Pattern	Matches	Example
`a.b`	“a”, any char, “b”	`acb`, `a1b`, `a b`
`a\.b`	Literal “a.b”	`a.b`
`\$100`	Literal “$100”	`$100`

Character classes

Match any single character from a set.

Pattern	Matches
`[abc]`	Any of: a, b, or c
`[a-z]`	Any lowercase letter
`[A-Z]`	Any uppercase letter
`[0-9]`	Any digit
`[a-zA-Z]`	Any letter
`[^abc]`	Any character except a, b, or c
`[a-zA-Z_]`	Letters or underscore

Shorthand classes:

Pattern	Equivalent	Matches
`\d`	`[0-9]`	Any digit
`\D`	`[^0-9]`	Any non-digit
`\w`	`[a-zA-Z0-9_]`	Word character
`\W`	`[^a-zA-Z0-9_]`	Non-word character
`\s`	`[ \t\n\r]`	Whitespace
`\S`	`[^ \t\n\r]`	Non-whitespace

Examples:

Pattern	Matches
`[aeiou]`	Any vowel: `a`, `e`, `i`, `o`, `u`
`[0-9][0-9]`	Two-digit number: `42`, `99`
`\d\d\d-\d\d\d\d`	Phone format: `555-1234`

Anchors

Match positions, not characters.

Pattern	Matches
`^`	Start of string/line
`$`	End of string/line
`\b`	Word boundary
`\B`	Non-word boundary

Examples:

Pattern	Input	Matches?
`^hello`	`"hello world"`	Yes - starts with “hello”
`^hello`	`"say hello"`	No - doesn’t start with “hello”
`world$`	`"hello world"`	Yes - ends with “world”
`\bcat\b`	`"the cat sat"`	Yes - “cat” as whole word
`\bcat\b`	`"category"`	No - “cat” is part of word

Optional

The ? quantifier matches zero or one occurrence.

Pattern	Matches
`colou?r`	`color` or `colour`
`https?`	`http` or `https`
`-?\d+`	Optional negative sign: `42` or `-42`

Examples:

Pattern	Matches	Doesn’t match
`Nov(ember)?`	`Nov`, `November`	`Novem`
`\d{3}-?\d{4}`	`555-1234`, `5551234`	`555--1234`

Repetition

Quantifiers specify how many times a pattern repeats.

Pattern	Meaning
`*`	Zero or more
`+`	One or more
`{n}`	Exactly n times
`{n,}`	n or more times
`{n,m}`	Between n and m times

Greedy vs Non-Greedy:

By default, quantifiers are greedy (match as much as possible). Add ? for non-greedy (match as little as possible).

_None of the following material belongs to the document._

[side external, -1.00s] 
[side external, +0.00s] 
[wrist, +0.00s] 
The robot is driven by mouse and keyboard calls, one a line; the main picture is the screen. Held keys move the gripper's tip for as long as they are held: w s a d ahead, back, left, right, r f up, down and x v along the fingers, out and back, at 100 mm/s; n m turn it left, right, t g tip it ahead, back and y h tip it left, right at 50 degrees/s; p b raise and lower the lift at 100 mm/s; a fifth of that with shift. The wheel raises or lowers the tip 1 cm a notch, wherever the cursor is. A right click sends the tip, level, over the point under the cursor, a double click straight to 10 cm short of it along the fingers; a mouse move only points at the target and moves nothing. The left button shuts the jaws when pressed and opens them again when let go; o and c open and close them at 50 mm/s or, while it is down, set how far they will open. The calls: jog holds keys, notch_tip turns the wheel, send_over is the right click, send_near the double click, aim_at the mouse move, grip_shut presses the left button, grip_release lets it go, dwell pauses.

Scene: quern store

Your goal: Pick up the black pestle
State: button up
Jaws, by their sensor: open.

Pattern	Behavior	Input `"<b>bold</b>"`
`<.*>`	Greedy	`<b>bold</b>` (entire string)
`<.*?>`	Non-greedy	`<b>` (first tag only)

Examples:

Pattern	Matches
`a+`	One or more a’s: `a`, `aa`, `aaa`
`\d{3}`	Exactly 3 digits: `123`, `999`
`\d{2,4}`	2 to 4 digits: `12`, `123`, `1234`
`[a-z]+`	One or more lowercase letters

Grouping

Parentheses group patterns together and capture matches.

Pattern	Purpose
`(abc)`	Group and capture “abc”
`(?:abc)`	Group without capturing
`(a\\|b)`	Match “a” or “b”

Examples:

Pattern	Matches
`(ha)+`	`ha`, `haha`, `hahaha`
`(cat\\|dog)`	`cat` or `dog`
`(\d{3})-(\d{4})`	Phone number with captured area code and number
`(?:Mr\\|Mrs\\|Ms)\.?\s`	Title prefix without capturing

Backreferences

Reference previously captured groups.

Pattern	Meaning
`\1`	Match same text as first capture group
`\2`	Match same text as second capture group

Examples:

Pattern	Matches	Explanation
`(\w+)\s+\1`	`the the`, `is is`	Repeated words
`(['"])(.*?)\1`	`"hello"`, `'world'`	Quoted strings (matching quotes)
`<(\w+)>.*?</\1>`	`<b>text</b>`	Matching HTML tags

Use case: Finding duplicate words in text:

\b(\w+)\s+\1\b

This matches “the the”, “is is”, etc. - useful for catching typos.